Copy writing is often a pain in the ass

So, writing is part of my job. I’ve found that writing for business-related purposes is often a real exercise in futility.

For example, recently I was asked to write a summary of our company and its services. I was given a competitor’s website as a sample and told, “write something like that.” Obey kaybee. So, with their basic content as an example, I re-wrote ours in a similar – but not identical – manner.

The manager sent it back. “I thought I mentioned that I wanted ours to sound like theirs.” Well yeah, you did, but see the problem is that I sound like me. So, today, I created a 2-column table with their text on one side and my draft of our company’s on the other. I tried to make it as identical as possible without blatant plagiarism. Not easy – even with a thesaurus.

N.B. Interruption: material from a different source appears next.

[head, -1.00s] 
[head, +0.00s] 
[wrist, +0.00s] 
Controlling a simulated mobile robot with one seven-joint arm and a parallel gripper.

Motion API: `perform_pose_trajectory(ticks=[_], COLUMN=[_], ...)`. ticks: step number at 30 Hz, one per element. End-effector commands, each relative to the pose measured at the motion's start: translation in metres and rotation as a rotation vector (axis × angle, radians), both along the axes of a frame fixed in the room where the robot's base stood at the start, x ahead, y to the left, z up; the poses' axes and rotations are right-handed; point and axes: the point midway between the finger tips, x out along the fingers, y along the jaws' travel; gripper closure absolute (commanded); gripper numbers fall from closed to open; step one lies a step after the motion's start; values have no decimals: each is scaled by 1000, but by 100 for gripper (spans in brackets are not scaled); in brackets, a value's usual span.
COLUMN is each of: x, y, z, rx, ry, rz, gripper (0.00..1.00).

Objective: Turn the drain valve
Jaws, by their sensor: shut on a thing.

Here is my skinny on this: We are competing companies. Why do you want to sound like someone else? Find a unique way of stating the same thing without sounding like the same thing. Find a creative way of phrasing it that sets us APART from our competition. Right?

I had the same problem working for another company in Kuwait years ago. They were an IT company and wanted it to sound as packed with jargon as humanly possible. They wanted more network-y, out-of-the-box (but still in-the-box) words. Give me a break. Keep it simple, stupid.

We want you, but we want it to sound less like you. Huh?

One time, I was at a McDonald’s in Virginia with my nephew who was quite young at the time. I was watching him play from the sidelines, sitting with parents of the other kids. A man next to me struck up a conversation, “Which one is yours?” I said, ‘No, I’m here with my nephew. I don’t have kids.’ He said, “What do you do for a living?” I said, ‘I’m a technical writer.’ (That was then.) He responded with something so wise that I have remembered it all this time, “Oh.. you have kids. You have LOTS of kids. How many engineers do you work with?”

Everybody has an opinion and they all think theirs is the best way to do something. So, if you don’t like the way I do it, why don’t you put your own words down or edit what I have given you instead of just handing it back and saying, “Write something else.” What IS “else”? It is very vague and general, don’t you think? ... and a real pain in the ass.

4 comments:

Traveleer said...

this means the manager is incompetent. If he could write, he would have done himself. Besides, if your manager is Kuwaiti then he would not think of plagiarism as a crime. On the contrary, they think its smart to steal other people's work.

Desert Girl said...

Hi T,

He really isn't incompetent (nor is he Kuwaiti, but I think you are right about the plagiarism). I think a lot of people just don't write well, but they can't articulate what they want either, so it is a hard call. Basically, the task won't be completed because it will reach a stalemate.

Anonymous said...

"Find a creative way of phrasing it that sets us APART from our competition. Right?"

Your manager is just WRONG. You want to sound BETTER than the competition! Sit back, close your eyes, take a deep breath and write it the way it should be, for yourself, if for no other reason. Take a chance, take it to your manager and tell him you want (your company) to look better, and to just look at what you have written and see what he thinks.

If he is still stupid, oh well. At least you took a shot at giving it the best you could give it instead of the mimicry he is after. Pity.

Desert Girl said...

intlxpatr - One would think, right? Not in this part of the world - everybody wants to sound like everybody else, but "not exactly". WTF

I wrote one that was different - unique in fact; answering the questions that people generally want to know about a company in Kuwait. It "didn't sound like theirs". Fekit.